The CEE Vice-Chair for Academic Affairs reviews the plan of courses, the suggested Qualifying Examination committee, and the proposed dissertation topic. Approval by the Vice Chair for Academic Affairs is necessary prior to the formal request for appointment of the Qualifying Examination committee.

After approval by the Vice Chair for Academic Affairs, the AAO requests the appointment of the Qualifying Examination Committee by the Dean of the Graduate Division. Any change in the constitution of the Qualifying Examination Committee should be requested using the general Petition Form before the examination is given. All examinations contain an oral portion, and examiners in the minor fields may require a written portion at their option.

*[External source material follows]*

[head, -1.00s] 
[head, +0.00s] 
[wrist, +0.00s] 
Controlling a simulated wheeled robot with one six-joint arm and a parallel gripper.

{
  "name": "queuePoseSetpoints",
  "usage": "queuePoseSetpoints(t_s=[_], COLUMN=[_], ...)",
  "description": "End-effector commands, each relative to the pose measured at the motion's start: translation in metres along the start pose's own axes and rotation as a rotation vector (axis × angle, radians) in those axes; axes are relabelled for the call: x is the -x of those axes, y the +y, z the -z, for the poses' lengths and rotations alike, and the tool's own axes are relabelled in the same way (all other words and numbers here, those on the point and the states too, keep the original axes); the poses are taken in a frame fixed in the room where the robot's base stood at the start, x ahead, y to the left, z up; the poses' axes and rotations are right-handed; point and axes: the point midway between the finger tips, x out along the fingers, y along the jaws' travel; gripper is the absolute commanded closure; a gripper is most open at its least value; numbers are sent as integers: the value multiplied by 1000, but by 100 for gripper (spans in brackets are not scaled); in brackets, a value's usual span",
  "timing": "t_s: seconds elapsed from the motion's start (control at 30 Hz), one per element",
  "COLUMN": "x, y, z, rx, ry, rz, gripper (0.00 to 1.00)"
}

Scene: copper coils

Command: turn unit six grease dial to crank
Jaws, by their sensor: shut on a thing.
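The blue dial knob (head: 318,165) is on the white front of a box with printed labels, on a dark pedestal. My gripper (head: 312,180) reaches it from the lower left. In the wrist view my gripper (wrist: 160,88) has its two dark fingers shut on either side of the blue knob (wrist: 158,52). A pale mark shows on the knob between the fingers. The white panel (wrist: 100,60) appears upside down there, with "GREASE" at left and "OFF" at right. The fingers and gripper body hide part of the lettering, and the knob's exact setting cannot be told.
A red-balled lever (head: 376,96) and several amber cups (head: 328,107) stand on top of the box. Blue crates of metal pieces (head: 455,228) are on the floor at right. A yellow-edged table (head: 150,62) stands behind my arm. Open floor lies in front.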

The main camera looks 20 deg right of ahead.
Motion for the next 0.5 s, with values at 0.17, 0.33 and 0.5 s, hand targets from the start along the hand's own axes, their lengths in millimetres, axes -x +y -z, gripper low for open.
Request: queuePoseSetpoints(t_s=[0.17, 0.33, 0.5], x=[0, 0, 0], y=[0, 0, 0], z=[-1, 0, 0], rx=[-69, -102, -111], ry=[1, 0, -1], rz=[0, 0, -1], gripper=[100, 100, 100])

You may also take the Qualifying Examination during your last semester of courses if you have met the Systems program-specific requirements. You should refrain from delaying this exam beyond the semester following completion of course requirements.


The Systems Program adviser, upon consultation with the research adviser, recommends a Dissertation Committee, which is appointed by the Dean of the Graduate Division. The dissertation must follow the guidelines in Graduate Division's Dissertation Writing and Filing. The selection of the dissertation topic is made by you working with the faculty member best qualified to supervise research in your particular area of study.